The book starts off with some safety tips, important even though the chemicals and equipment used are of the household type.  It then provides a shopping list of these chemicals and materials.  Lastly, it provides some instructions on how to make up solutions that cannot be purchased using household substances:  for making copper (II) sulfate, iron (III) acetate, and purple cabbage indicator.

In its introductory demonstration, it gives instructions on how the reader might carry out his or her first “bang and splat” activities.  For the bang activity (bottle rocket), the author describes how to generate carbon dioxide gas fast and furious in a loosely corked plastic bottle to generate enough pressure to turn the cork into a projectile (must be done outside).  Carbon dioxide is generated through the reaction of baking soda or sodium bicarbonate and vinegar.  The splat activity involved making a semi-liquid homogeneous mixture of cornstarch and water.  The resulting “oobleck” (in reference to a Dr.
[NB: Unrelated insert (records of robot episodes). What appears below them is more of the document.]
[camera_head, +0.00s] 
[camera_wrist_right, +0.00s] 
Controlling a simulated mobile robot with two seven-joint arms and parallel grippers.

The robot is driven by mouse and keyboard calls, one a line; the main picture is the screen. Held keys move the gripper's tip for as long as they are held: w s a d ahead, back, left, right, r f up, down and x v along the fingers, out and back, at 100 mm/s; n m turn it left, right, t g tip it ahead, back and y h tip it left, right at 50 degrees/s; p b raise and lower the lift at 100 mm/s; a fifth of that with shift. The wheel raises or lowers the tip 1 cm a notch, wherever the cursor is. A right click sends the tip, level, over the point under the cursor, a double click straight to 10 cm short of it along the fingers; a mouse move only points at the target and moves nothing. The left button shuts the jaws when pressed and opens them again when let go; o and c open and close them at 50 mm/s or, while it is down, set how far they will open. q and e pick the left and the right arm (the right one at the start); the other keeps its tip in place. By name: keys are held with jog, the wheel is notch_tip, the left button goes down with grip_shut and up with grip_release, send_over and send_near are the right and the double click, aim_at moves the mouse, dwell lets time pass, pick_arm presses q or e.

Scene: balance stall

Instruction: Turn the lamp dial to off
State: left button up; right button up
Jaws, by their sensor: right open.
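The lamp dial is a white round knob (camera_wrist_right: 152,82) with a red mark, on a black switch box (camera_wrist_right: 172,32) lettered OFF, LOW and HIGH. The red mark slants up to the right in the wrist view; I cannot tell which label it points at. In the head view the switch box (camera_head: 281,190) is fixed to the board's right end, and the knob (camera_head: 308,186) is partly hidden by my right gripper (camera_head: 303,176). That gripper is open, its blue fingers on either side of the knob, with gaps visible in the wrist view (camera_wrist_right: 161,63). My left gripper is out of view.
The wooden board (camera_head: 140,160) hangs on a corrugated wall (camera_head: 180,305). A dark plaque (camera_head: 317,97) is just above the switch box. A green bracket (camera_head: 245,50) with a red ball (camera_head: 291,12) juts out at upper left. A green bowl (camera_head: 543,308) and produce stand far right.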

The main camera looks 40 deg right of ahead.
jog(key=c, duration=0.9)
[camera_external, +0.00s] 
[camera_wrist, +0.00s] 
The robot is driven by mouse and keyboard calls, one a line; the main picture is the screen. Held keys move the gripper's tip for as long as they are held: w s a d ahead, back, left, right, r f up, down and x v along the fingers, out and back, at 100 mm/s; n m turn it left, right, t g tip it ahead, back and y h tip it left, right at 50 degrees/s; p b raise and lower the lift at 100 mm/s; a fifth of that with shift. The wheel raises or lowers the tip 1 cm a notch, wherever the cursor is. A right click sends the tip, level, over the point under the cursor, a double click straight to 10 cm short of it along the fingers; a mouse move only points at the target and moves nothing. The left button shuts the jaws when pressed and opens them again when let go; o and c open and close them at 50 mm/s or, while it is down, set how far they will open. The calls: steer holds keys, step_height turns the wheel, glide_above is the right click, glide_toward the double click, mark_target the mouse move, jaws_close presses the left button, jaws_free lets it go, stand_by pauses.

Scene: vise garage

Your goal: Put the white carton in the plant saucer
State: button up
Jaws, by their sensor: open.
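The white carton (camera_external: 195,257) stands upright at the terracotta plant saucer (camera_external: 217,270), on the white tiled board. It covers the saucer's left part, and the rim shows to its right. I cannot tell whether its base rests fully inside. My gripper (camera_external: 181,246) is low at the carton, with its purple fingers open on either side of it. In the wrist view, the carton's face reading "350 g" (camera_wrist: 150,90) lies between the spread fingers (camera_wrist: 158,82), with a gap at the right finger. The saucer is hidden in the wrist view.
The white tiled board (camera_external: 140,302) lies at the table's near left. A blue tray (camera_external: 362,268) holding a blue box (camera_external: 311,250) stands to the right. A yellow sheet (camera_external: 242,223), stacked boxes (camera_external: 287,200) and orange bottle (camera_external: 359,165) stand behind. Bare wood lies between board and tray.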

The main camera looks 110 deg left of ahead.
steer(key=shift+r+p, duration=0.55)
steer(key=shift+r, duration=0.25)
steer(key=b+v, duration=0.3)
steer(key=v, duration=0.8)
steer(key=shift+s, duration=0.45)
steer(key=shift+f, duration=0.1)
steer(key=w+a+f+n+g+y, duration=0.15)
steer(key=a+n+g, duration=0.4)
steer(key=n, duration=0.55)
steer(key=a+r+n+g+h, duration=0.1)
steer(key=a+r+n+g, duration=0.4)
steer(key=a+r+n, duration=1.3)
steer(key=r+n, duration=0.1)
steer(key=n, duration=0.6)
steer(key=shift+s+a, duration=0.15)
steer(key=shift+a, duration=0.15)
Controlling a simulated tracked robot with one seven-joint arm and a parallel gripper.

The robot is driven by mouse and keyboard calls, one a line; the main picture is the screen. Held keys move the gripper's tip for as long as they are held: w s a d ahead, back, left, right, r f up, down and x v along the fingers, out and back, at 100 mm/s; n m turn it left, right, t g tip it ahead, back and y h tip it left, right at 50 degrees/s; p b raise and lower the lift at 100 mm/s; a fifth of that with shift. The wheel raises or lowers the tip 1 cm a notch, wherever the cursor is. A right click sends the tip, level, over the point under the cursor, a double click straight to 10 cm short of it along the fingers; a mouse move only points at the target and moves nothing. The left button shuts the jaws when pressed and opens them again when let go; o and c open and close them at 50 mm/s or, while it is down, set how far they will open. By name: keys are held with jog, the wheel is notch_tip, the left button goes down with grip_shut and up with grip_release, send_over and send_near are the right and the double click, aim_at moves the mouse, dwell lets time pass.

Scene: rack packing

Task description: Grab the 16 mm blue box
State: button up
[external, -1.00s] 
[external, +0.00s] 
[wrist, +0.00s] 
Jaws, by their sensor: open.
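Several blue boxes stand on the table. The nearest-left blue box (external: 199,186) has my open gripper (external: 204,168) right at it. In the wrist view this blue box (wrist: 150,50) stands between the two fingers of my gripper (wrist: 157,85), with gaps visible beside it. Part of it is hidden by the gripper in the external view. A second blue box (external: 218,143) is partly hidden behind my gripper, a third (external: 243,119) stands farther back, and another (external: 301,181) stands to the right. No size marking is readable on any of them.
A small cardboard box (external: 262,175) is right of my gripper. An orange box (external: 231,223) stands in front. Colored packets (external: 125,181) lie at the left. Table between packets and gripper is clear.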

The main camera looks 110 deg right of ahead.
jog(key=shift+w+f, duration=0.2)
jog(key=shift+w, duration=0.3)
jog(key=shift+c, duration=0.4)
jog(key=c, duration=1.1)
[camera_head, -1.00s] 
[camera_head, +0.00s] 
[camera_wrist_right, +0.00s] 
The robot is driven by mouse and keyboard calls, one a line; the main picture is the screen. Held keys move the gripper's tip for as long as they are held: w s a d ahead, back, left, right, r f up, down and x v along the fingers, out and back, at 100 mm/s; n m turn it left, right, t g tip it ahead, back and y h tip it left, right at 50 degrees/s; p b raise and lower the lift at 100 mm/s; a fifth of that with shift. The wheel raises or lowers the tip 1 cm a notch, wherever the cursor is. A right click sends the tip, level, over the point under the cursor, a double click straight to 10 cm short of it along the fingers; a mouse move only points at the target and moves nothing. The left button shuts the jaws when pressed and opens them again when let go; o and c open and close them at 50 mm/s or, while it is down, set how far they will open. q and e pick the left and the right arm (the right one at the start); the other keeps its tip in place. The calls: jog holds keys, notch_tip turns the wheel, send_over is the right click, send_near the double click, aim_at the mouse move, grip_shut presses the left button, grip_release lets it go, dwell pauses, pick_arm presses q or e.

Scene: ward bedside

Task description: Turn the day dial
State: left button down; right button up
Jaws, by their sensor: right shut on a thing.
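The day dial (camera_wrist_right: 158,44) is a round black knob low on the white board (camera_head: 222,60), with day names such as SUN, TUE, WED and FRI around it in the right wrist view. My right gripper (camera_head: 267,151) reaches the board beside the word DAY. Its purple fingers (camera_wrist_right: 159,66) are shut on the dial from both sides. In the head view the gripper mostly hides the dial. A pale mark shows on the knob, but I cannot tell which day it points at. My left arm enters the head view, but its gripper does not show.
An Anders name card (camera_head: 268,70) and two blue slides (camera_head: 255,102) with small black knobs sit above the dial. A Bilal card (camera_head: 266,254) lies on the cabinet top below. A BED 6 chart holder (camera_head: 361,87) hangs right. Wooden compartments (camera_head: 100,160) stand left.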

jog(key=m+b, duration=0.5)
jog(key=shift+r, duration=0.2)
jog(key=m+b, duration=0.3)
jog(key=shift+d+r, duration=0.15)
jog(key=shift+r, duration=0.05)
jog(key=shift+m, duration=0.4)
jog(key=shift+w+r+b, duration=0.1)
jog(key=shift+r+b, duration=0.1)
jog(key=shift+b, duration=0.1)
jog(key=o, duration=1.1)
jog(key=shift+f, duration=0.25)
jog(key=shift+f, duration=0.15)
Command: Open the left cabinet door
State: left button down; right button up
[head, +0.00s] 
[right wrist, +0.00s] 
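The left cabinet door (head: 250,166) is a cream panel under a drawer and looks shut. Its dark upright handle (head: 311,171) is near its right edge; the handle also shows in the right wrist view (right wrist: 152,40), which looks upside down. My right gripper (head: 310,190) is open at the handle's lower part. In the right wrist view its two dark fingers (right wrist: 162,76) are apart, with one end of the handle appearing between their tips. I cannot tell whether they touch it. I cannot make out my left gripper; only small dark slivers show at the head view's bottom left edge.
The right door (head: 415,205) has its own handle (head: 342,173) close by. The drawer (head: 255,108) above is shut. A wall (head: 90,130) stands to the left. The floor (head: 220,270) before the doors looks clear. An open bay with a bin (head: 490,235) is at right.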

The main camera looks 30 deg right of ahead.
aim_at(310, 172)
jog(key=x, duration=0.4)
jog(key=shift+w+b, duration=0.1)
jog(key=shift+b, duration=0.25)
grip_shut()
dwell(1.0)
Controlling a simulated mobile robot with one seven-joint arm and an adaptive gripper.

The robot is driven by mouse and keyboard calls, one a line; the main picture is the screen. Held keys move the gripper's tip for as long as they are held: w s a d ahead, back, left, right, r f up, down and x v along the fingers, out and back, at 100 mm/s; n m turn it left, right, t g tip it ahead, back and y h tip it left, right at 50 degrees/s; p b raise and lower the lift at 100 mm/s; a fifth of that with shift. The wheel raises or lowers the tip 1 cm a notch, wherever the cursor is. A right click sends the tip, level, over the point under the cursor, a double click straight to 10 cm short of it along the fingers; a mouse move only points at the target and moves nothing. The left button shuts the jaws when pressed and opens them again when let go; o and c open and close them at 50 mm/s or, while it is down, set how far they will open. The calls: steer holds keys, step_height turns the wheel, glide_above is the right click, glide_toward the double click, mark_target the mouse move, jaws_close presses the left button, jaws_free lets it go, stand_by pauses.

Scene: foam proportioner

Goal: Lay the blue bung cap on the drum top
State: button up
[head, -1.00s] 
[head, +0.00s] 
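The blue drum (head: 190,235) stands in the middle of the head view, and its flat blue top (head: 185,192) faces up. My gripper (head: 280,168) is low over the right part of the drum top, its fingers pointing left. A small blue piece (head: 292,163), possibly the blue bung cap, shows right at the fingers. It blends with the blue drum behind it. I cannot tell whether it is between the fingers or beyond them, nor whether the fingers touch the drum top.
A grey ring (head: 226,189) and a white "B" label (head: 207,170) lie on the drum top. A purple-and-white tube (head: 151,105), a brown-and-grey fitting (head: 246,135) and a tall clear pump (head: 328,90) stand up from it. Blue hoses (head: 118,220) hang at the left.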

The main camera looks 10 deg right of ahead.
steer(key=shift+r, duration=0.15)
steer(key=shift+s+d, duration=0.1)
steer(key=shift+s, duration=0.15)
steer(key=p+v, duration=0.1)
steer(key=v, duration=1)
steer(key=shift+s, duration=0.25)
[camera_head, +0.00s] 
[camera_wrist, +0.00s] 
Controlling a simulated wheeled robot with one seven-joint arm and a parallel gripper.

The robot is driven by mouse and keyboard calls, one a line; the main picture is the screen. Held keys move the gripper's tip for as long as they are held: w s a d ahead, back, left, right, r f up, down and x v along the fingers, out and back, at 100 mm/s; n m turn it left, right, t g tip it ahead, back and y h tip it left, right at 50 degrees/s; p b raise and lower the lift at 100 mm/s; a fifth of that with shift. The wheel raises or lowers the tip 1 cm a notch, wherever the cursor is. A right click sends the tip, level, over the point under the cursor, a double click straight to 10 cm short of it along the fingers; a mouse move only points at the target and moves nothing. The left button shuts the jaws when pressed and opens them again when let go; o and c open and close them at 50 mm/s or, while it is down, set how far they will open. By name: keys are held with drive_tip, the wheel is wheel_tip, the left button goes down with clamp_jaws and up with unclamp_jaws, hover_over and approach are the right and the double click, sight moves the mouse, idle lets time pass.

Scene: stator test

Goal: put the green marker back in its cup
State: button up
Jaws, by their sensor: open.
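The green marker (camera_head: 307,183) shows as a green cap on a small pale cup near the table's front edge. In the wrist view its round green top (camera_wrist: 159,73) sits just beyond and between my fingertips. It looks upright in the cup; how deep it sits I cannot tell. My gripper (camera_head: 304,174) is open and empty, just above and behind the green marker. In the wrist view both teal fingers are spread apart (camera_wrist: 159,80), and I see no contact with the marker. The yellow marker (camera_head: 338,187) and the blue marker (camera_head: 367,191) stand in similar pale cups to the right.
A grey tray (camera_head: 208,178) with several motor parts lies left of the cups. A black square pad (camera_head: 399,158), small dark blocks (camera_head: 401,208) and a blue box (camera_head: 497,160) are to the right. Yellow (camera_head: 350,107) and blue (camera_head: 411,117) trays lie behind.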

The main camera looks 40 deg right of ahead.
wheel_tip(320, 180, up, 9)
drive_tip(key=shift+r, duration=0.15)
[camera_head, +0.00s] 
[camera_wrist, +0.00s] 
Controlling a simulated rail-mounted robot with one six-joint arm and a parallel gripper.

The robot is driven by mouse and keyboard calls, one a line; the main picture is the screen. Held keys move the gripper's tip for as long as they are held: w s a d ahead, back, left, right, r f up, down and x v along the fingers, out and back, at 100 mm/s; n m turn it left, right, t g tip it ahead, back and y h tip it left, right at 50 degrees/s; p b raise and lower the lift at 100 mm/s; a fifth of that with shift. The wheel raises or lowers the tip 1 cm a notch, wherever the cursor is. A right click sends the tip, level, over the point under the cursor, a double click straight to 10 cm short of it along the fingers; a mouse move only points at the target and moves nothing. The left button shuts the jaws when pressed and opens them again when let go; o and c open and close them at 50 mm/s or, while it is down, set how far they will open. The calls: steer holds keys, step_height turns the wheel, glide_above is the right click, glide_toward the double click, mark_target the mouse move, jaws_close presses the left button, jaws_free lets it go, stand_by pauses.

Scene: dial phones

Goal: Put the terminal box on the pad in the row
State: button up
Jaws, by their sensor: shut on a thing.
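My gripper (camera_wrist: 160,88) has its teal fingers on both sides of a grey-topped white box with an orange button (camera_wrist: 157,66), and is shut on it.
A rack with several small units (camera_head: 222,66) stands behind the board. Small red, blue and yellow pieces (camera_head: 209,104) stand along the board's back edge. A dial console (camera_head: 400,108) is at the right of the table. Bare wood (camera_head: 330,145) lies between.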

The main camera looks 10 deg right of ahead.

Seuss book) has properties of both solid and liquid depending on what forces it is subjected to (fast or slow pulling forces).

PART I

INTRODUCTION: Theory, Octaves, and Scales
·         “Not unlike music and literature, chemistry is described in terms of its elements and has a theory based on fundamental principles.”
·         “Chemists think in octaves too” is a reference to the octet rule that governs electron arrangement and behavior within an atom.

NOTE: Demonstration instructions are copied verbatim from the book to avoid mistakes and inaccuracies in the steps.

Demonstration 1: Water Witch
Take a plastic spoon and rub it in your hair or on a sweater until the spoon acquires a static charge, as evidenced by the attraction of the spoon for the hair or fibers on the sweater.  Turn on a faucet so that there is a very thin stream of water.  Hold the spoon close to the water and you will see a stream of water bend. 

[My variation:  Have two burets, one with water the other with a nonpolar liquid.]

What happened?  Electron transfer from hair or cloth to plastic material which has a stronger attraction for electrons causes the plastic to acquire a negative charge.


CHAPTER 1:  Electrons and Atoms, Elephants and Fleas
In this chapter the author describes the smallness of the atoms and sub-atomic particles and presents the difficulties of our inability to use our sensual and tactile abilities to study it.  Instead, scientists have to look for secondary effects and infer their causes.  A good quote from Rutherford to Chadwick illustrating this point:  “How could you find the Invisible Man in Piccadilly Circus?...[B]y the reactions of those he pushed aside.”

Some notes on the discovery of the electron:
J. J. Thomson is well-known for having first detected the existence of this particle whose amount of charge he was able to measure by the strength of the magnetic field used to bend a beam of these particles.  “By consensus, electrons were assigned a negative charge.”

It was Jean Perrin however in 1909 that gave a more definitive evidence for the existence of atoms.  He observed the motion of pollen particles in water (subsequently named Brownian motion after the botanist Robert Brown) and attributed it to collisions with moving atoms.  “His observations convinced the scientific community of the validity of the atomic model.”

Discovery of the proton:
In his famous experiment, Rutherford in 1910 fired alpha particles at an ultrathin gold foil and observed some of them bouncing back “as if you had fired a 15-inch shell at a piece of tissue paper and it came back and hit you”.  Rutherford had discovered the nucleus of the atom.  Henry Moseley was the one, however, to provide the experimental evidence for the existence of the positively charged particles, protons.

Discovery of the neutron:

Because of its neutral charge, it took some time to discover the presence of neutrons, but Chadwick was able to confirm their existence in 1932 by measuring the “rebound of certain radiation from nitrogen and helium and found it corresponded to a neutral particle with about the same mass as a proton”.